While pivoting from the Hardware IR is not possible in the immediate future, the goal is to remove both sets of if statements, and the JSON file, relatively soon. Instead interfaces will be used such that each Handshake operation has its own code to build its (correctly serialized) HWModuleExternOp dictionary.
The Beta Backend
The majority of the Beta Backend is very simple: it prints RTL code which is only lightly parameterized.
There are three aspects worth discussing:
Signal Managers
Speculation. taint tracking, and tagged tokens for multi-threading, require wrappers around core RTL units to deal with tokens that contain more than one payload.
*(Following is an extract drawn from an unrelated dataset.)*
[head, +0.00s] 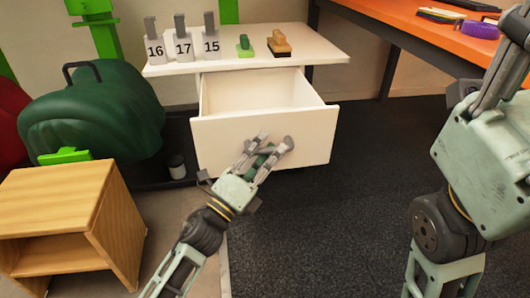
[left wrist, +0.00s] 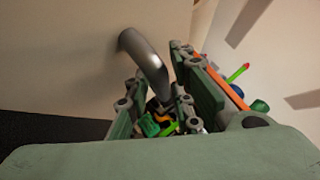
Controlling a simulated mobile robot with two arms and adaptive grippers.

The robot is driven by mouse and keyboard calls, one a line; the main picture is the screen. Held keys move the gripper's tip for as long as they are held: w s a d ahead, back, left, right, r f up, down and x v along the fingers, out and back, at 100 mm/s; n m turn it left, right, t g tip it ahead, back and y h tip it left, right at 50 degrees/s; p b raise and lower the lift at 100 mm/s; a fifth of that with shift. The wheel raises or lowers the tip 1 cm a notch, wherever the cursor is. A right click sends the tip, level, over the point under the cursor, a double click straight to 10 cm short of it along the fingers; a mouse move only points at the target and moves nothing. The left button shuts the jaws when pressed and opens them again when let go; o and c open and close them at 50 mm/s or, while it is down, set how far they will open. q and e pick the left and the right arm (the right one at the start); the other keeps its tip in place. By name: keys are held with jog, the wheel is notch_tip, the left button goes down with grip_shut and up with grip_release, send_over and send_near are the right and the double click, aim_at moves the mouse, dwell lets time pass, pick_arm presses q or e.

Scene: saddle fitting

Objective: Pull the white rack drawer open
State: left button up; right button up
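The white rack (head: 310,40) has its drawer (head: 290,150) pulled well out, with the empty-looking inside (head: 255,90) showing. My left gripper (head: 275,140) is at the middle of the drawer's front face. In the left wrist view, the grey metal drawer handle (left wrist: 145,58) curves out from the pale front and passes between the left gripper's fingers (left wrist: 160,68). They appear closed on it, though the contact is partly hidden. The handle is hidden behind the gripper in the head view.
A wooden box (head: 50,205) and a green saddle (head: 95,115) are at left. Dark floor is clear at right.

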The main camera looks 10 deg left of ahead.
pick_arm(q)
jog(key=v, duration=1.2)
These are discussed in detail here.
Dependency Management
To avoid communication between the generators of each unit, each unit generates its own dependencies. This means there are many copies of common dependencies, such as joins and forks.
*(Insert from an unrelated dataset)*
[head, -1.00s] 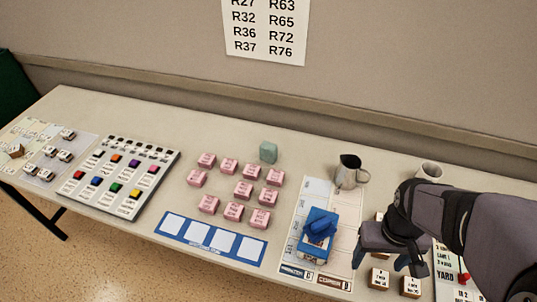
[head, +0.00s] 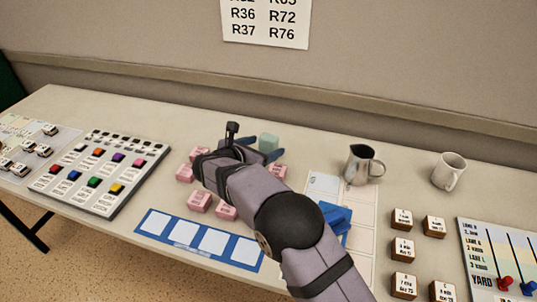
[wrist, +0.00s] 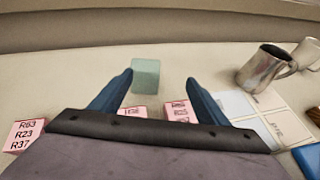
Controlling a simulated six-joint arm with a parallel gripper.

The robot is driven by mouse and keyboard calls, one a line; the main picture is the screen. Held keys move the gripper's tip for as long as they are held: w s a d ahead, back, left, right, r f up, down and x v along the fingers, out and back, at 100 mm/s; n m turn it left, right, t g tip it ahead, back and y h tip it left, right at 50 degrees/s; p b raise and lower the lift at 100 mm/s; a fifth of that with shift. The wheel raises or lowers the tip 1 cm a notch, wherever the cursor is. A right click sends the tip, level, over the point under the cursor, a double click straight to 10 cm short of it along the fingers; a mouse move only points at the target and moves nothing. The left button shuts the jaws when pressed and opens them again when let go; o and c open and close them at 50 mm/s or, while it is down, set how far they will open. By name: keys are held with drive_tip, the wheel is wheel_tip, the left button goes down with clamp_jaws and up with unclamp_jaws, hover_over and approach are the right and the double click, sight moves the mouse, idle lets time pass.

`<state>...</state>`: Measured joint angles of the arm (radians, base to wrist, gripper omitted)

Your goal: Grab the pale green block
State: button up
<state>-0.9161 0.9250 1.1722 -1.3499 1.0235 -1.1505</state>
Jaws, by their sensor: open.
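The pale green block (head: 269,143) stands on the table at the back, behind the pink blocks. In the wrist view the pale green block (wrist: 146,75) is ahead of the fingertips, nearer the left finger and apart from the right one. My gripper (head: 252,143) is open and empty, just to the left of and in front of the block in the head view. In the wrist view the two blue-grey fingers of my gripper (wrist: 158,80) are spread apart. I cannot tell whether the left finger touches the block.
Several pink labelled blocks (head: 200,201) lie around and under my arm. A metal jug (head: 363,165) and a white mug (head: 449,171) stand to the right. A button panel (head: 101,172) is at left. The wall is close behind the table.

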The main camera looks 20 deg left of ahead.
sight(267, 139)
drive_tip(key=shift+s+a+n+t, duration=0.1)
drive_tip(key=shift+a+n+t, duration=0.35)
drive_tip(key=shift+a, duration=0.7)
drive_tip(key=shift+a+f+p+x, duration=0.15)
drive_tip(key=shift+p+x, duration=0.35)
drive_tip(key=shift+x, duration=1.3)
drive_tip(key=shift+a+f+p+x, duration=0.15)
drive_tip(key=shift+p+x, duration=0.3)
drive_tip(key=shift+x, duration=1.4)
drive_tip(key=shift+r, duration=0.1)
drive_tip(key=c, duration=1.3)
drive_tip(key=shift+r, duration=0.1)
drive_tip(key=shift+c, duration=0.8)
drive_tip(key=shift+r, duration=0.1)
Arithmetic Units with IP cores
For arithmetic units which have IP cores, the beta backend does not handle the IP cores themselves: these are generated offline, and imported into the synthesis or simulation library unconditonally.
However, the beta backend does generate the following wrapper, which is mostly IP agnostic:
To generate the wrapper, the beta backend needs 2 pieces of information: 1) which ip core to use, and 2) how many slots to place in the valid propagation buffer.
Our IP selection system is both relatively new and imperfect: currently the beta backend may combine several parameters to select an IP core. In future, this should be changed so the entire IP core name is simply passed to the beta backend.